I turned down lots of them before my mother accepted one for me (I was on holiday at the time). It was in the Central Bank of Ireland and that’s how my career in financial services began.
I started out in administration and then moved jobs until finally I was working as a dealer in a commercial bank. Eventually I was promoted to Chief Dealer (the first female CD in the country). I traded lots of different things – foreign exchange, swaps, options, bonds…all of the kind of things you read about in the papers and that sound very technical and difficult. Of course once you’re doing it, it’s not half as technical as it sounds.
But I still loved reading and writing (which I did in my spare time) and I desperately wanted to write my own book. I guess I never quite got over the fact that I was never offered the library job! In my thirties I decided that it was now or never and I sat down, stuck Chapter 1 on a page, and started. I wrote the whole thing before sending it off.
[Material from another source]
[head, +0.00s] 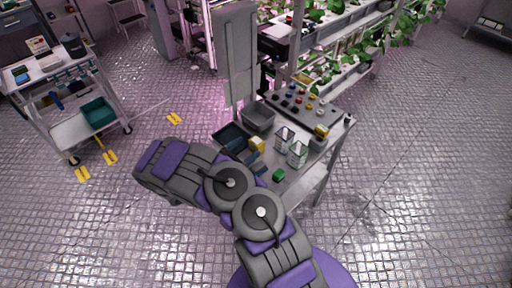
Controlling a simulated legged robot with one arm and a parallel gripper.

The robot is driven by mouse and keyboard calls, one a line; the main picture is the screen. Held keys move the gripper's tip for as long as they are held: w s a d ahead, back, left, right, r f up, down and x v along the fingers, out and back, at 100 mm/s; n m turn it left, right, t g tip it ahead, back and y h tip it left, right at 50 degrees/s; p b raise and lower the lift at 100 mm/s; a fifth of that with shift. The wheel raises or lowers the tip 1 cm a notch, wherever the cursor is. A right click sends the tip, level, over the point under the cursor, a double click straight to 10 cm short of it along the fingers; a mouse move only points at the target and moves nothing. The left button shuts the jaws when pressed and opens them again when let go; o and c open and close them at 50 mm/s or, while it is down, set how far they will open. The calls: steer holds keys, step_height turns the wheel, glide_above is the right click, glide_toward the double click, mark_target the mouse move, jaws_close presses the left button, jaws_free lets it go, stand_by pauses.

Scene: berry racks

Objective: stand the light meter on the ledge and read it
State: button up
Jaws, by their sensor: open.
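My gripper (250,157) shows only in part beyond my purple and grey arm links, low over the near left side of the work table (311,180). Its slate-blue fingers look apart, with nothing clearly held. A small yellow block (257,145) is close beyond the fingers; I cannot tell whether they touch it. It may be the light meter, but no display is readable. Another yellow piece (321,131) is at the table's right side. I cannot pick out the ledge with certainty.
The table also holds a grey bin (258,118), a dark tray (222,137), two clear containers (285,138) (298,154), a green block (279,175) and a knobbed panel (299,101). Plant racks (350,55) stand behind. A cart (70,138) stands left. Floor at right is clear.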

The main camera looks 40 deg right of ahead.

I was offered a publishing deal (with no advance) by an Irish company but only if I wrote a different book! So back to the drawing board, I started again. It was another two years before it was published. It wasn’t until I’d written a few books and was offered a contract (this time with an advance!) from another publisher that I felt able to give up my trading job and write full time. So, even though it took a long time, I eventually realised my dream of being a full-time writer.
And now I also write a business column for the Irish Times.
When I’m writing a book I want to do three things:
* Tell a good story
* Make the reader feel like they know the characters
* Make each book better than the last
I don’t write for any particular audience but I suppose I must have people like me in mind – people who have busy lives and who like to escape into someone else’s for a while.
I love writing books. I hope you enjoy reading them.